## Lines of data
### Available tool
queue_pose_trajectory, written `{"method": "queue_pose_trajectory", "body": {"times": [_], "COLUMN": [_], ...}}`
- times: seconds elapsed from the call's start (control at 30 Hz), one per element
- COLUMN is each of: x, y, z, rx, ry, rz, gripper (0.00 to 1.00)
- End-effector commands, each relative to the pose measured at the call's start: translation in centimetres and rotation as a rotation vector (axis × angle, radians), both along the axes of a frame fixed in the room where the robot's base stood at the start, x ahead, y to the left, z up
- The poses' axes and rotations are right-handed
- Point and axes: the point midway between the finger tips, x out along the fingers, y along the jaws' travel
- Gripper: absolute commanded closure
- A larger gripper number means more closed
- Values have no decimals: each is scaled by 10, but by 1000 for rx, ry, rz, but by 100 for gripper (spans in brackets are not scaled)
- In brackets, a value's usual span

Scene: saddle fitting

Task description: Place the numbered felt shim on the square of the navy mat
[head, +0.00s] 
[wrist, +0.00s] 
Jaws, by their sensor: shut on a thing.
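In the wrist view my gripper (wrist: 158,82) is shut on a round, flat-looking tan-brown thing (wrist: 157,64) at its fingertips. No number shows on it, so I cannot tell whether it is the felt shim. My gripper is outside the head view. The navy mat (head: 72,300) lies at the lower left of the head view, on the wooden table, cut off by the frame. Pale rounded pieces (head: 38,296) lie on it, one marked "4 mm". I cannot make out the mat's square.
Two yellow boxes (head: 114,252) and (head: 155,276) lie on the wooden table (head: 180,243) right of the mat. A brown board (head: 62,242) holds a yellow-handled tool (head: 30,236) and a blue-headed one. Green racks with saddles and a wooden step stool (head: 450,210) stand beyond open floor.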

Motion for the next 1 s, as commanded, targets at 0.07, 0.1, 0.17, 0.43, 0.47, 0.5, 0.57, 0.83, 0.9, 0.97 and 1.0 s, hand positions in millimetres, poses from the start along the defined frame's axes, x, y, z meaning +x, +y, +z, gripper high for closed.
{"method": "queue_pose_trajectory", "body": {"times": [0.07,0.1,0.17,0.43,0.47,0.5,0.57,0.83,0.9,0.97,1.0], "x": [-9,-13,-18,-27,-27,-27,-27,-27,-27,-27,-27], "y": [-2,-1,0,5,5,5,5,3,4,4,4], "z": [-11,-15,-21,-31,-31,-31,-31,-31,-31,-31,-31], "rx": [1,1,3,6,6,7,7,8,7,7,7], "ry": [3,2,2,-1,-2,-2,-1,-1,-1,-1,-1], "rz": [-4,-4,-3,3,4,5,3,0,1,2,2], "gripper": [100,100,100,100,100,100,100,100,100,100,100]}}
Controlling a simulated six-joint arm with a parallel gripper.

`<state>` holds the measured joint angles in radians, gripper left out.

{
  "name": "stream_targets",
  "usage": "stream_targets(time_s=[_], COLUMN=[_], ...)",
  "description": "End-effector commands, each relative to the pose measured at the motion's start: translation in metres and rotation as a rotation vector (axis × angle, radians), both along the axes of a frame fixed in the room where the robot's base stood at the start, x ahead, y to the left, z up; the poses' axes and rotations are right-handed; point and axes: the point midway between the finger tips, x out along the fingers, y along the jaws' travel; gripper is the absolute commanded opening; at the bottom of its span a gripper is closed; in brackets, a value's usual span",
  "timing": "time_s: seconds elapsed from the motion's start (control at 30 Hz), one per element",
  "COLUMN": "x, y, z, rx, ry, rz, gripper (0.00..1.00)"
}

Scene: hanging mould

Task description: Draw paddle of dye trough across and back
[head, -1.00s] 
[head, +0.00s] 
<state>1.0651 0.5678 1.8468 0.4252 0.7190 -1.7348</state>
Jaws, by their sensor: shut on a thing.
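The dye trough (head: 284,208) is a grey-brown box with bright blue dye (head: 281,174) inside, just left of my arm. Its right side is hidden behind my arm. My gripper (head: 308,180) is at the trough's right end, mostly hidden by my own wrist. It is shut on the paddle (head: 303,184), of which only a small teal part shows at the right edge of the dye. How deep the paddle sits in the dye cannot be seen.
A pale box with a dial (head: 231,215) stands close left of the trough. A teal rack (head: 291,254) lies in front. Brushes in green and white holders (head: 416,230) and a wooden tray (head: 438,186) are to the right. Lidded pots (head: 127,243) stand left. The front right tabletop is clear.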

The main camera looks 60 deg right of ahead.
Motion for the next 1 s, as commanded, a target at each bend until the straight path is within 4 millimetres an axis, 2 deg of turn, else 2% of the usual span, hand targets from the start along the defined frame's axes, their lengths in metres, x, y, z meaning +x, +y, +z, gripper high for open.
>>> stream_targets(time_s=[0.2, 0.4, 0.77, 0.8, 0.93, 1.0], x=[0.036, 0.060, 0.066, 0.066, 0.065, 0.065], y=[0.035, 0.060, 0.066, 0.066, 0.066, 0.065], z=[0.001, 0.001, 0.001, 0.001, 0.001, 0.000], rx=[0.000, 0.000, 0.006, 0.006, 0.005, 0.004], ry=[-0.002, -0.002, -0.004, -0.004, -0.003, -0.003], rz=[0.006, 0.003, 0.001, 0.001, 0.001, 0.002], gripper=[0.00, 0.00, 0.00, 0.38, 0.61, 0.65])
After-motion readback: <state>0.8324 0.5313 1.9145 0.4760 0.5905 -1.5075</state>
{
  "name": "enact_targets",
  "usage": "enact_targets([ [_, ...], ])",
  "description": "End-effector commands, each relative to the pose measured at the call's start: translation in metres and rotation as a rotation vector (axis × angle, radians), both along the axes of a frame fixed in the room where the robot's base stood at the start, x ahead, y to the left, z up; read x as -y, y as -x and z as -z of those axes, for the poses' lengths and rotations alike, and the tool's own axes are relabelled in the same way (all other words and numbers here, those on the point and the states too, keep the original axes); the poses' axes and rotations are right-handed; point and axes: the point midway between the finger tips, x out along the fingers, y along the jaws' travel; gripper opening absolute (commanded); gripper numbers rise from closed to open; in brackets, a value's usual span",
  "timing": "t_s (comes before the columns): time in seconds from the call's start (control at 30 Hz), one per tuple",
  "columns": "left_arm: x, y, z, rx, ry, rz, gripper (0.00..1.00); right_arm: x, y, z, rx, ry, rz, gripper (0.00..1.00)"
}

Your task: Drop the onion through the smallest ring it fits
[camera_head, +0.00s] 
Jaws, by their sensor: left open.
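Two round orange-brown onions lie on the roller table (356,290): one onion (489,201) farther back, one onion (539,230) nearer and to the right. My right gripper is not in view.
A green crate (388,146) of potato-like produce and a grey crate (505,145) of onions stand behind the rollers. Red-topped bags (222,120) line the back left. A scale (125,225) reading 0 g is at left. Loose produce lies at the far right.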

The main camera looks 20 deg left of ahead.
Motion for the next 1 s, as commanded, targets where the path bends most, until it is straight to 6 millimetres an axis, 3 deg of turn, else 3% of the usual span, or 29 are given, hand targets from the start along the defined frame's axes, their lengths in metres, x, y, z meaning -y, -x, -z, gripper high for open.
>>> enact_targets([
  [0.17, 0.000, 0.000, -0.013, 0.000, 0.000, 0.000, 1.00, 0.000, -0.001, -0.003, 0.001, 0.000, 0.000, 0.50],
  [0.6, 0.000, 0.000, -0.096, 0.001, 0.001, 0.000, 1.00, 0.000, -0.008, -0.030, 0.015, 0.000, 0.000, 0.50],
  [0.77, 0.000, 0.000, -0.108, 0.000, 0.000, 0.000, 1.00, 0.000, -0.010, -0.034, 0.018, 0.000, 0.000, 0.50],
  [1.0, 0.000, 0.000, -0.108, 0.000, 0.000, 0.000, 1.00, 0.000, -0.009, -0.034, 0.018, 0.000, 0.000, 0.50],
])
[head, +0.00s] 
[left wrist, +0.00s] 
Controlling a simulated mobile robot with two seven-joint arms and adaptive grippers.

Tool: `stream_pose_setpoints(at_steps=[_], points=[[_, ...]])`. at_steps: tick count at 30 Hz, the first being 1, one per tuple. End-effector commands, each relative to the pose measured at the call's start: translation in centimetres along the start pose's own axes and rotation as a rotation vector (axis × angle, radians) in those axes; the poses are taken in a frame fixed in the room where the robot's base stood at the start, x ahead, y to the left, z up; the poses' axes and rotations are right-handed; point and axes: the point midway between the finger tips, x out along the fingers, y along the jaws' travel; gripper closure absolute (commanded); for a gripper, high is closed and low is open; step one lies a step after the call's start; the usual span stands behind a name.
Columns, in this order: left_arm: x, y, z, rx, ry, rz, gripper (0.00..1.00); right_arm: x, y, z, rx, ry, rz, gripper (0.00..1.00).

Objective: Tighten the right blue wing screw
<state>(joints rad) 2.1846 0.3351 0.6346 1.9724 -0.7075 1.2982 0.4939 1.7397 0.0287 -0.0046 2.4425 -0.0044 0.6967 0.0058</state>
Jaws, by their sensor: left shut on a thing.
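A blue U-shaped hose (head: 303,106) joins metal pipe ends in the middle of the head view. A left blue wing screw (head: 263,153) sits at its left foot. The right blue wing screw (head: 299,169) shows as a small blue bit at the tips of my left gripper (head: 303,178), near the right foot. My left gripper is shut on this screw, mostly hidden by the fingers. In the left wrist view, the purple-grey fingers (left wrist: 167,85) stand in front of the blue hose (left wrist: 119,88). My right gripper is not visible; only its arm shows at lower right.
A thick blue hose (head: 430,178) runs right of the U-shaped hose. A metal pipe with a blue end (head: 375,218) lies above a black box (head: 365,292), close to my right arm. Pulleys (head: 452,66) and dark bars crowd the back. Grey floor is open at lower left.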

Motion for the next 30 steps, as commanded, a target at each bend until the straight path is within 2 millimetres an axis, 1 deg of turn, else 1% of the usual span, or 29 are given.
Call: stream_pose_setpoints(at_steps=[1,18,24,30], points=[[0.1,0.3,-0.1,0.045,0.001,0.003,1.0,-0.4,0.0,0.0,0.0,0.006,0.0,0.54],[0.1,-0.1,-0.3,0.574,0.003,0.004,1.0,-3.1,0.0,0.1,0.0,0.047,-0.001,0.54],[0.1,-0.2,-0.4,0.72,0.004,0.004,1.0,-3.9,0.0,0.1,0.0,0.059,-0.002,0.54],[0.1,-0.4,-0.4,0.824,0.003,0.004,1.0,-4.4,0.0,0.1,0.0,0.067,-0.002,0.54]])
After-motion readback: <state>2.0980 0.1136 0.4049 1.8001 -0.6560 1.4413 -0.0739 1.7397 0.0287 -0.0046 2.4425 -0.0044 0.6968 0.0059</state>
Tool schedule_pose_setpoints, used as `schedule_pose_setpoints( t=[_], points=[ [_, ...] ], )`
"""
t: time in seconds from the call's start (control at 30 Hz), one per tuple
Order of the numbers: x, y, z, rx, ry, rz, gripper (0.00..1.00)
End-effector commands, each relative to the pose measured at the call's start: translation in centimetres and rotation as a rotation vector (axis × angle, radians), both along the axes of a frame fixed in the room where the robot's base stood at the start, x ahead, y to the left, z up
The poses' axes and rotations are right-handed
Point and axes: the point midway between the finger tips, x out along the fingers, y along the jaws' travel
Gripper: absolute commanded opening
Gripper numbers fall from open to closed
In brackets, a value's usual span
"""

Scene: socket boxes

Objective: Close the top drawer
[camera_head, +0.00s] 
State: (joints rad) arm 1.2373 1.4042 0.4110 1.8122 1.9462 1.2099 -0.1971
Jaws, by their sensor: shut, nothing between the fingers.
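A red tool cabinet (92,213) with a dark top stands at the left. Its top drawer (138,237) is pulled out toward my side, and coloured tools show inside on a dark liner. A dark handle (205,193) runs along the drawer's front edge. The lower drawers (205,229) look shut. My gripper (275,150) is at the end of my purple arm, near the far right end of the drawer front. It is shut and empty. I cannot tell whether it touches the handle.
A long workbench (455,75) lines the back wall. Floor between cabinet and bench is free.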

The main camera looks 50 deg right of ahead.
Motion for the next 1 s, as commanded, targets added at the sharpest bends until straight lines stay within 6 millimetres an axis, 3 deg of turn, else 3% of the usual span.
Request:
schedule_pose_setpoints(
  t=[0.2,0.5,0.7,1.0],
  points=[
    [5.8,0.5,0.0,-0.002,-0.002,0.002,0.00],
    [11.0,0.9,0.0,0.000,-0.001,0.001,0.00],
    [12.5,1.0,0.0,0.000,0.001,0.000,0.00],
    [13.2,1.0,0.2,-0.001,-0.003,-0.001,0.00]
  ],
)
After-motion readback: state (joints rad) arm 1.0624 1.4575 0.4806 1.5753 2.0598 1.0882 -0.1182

## WHAT YOU ARE ASKED TO DO
Exactly repeat the lines from the line that contains "Motion for the next 1 s, as commanded, targets added" to the end of the entries, both included, and leave out all other lines.

## RESULT
Motion for the next 1 s, as commanded, targets added at the sharpest bends until straight lines stay within 6 millimetres an axis, 3 deg of turn, else 3% of the usual span.
Request:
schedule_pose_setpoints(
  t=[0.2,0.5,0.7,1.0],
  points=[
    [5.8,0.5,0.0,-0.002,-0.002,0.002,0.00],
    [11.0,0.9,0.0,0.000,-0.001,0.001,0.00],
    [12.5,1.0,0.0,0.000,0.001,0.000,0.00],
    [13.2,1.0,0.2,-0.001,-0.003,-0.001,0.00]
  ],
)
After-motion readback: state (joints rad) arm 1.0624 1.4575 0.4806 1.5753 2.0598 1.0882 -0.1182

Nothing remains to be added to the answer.